START

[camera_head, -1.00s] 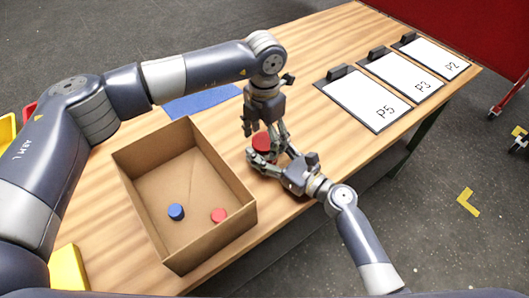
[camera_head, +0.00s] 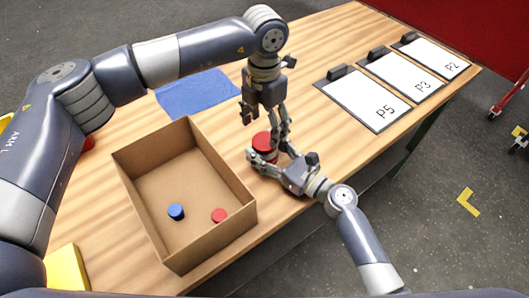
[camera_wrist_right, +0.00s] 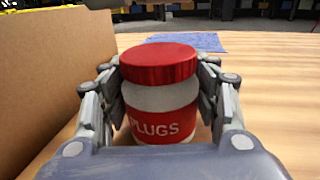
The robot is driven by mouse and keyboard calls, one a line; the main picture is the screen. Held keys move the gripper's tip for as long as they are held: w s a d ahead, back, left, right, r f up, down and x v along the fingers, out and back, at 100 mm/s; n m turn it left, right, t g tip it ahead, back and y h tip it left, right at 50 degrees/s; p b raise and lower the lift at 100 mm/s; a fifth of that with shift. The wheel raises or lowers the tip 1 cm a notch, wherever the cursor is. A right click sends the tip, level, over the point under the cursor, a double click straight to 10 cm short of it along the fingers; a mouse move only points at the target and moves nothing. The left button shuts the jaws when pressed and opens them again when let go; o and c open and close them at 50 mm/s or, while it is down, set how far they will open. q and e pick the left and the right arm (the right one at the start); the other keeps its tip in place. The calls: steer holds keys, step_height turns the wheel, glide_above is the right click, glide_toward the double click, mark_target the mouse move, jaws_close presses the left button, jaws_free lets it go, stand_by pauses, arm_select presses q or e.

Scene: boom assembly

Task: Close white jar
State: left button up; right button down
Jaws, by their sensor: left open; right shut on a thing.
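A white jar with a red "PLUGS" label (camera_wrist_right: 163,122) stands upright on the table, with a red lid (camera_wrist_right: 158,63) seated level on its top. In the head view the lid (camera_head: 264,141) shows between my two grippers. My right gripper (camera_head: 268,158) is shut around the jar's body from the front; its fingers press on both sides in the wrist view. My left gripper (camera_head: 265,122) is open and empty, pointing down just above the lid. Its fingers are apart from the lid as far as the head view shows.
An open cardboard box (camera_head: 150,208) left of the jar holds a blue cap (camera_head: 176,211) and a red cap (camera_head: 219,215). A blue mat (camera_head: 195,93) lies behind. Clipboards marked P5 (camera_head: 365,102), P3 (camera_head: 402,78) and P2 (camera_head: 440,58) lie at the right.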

END
START

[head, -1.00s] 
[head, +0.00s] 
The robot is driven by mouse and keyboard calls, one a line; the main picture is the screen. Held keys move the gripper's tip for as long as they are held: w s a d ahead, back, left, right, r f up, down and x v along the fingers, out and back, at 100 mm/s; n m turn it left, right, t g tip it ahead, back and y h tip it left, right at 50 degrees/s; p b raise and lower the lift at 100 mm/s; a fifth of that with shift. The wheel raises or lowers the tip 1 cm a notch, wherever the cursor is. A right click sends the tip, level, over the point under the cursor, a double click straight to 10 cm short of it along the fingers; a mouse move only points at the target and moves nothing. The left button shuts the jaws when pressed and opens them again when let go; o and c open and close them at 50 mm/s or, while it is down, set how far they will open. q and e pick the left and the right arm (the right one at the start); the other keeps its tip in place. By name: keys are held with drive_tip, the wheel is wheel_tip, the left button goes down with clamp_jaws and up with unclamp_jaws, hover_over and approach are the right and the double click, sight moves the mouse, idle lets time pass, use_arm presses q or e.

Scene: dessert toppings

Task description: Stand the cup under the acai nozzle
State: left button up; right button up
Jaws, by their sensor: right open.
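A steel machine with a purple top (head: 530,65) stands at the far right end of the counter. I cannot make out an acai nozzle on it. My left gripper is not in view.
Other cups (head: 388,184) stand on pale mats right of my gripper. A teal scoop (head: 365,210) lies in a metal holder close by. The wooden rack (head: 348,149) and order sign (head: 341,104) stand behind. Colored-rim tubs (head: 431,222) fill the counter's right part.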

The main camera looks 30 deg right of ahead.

END
START

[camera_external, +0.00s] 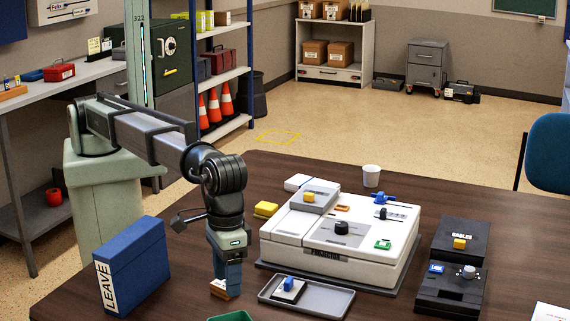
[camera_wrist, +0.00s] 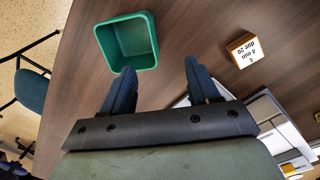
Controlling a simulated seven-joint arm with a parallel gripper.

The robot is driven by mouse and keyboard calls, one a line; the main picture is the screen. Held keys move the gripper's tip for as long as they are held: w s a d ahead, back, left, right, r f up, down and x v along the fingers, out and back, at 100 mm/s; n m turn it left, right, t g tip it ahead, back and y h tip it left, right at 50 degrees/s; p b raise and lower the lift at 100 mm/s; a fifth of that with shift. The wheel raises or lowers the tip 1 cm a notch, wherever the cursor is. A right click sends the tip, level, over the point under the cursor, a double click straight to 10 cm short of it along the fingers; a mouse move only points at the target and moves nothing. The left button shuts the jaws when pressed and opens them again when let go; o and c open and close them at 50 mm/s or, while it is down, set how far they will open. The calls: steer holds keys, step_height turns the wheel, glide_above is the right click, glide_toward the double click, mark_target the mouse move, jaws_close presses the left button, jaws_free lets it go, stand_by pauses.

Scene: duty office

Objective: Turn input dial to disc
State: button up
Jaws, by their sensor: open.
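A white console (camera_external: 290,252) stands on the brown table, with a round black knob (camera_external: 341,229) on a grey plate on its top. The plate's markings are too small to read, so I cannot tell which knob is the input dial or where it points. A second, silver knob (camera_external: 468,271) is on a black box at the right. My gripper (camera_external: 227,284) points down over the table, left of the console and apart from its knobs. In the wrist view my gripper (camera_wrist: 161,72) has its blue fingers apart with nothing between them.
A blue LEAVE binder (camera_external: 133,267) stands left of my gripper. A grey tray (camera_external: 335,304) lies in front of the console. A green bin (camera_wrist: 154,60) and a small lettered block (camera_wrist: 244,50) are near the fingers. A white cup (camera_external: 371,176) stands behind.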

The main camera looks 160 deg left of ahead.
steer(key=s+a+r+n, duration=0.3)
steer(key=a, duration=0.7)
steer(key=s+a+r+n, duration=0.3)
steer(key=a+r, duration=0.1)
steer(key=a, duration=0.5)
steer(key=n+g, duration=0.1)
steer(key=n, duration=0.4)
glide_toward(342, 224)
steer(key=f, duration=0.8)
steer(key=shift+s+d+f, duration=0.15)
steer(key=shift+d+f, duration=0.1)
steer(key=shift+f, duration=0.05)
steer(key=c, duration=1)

END

Among the entries above, take the lines from the one with "[camera_wrist_right, +0.00s]" through the one with "State: left button up; right button down" and retype them exactly, leaving out the pictures.

- **Response to the exercise**
[camera_wrist_right, +0.00s] 
The robot is driven by mouse and keyboard calls, one a line; the main picture is the screen. Held keys move the gripper's tip for as long as they are held: w s a d ahead, back, left, right, r f up, down and x v along the fingers, out and back, at 100 mm/s; n m turn it left, right, t g tip it ahead, back and y h tip it left, right at 50 degrees/s; p b raise and lower the lift at 100 mm/s; a fifth of that with shift. The wheel raises or lowers the tip 1 cm a notch, wherever the cursor is. A right click sends the tip, level, over the point under the cursor, a double click straight to 10 cm short of it along the fingers; a mouse move only points at the target and moves nothing. The left button shuts the jaws when pressed and opens them again when let go; o and c open and close them at 50 mm/s or, while it is down, set how far they will open. q and e pick the left and the right arm (the right one at the start); the other keeps its tip in place. The calls: steer holds keys, step_height turns the wheel, glide_above is the right click, glide_toward the double click, mark_target the mouse move, jaws_close presses the left button, jaws_free lets it go, stand_by pauses, arm_select presses q or e.

Scene: boom assembly

Task: Close white jar
State: left button up; right button down

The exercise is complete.